Copy each line that contains the string "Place".

_____

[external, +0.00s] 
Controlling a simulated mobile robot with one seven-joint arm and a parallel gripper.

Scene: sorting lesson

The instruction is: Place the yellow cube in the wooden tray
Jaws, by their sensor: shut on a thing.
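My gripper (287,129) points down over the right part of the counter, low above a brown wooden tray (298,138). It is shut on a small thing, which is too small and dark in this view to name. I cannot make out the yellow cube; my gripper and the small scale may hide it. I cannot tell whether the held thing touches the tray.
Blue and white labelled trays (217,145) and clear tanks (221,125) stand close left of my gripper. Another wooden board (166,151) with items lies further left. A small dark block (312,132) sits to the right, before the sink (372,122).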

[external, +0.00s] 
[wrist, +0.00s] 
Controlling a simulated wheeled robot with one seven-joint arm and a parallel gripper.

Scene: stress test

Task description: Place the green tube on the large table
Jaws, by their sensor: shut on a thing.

_____

TASK ANSWER:
The instruction is: Place the yellow cube in the wooden tray
Task description: Place the green tube on the large table

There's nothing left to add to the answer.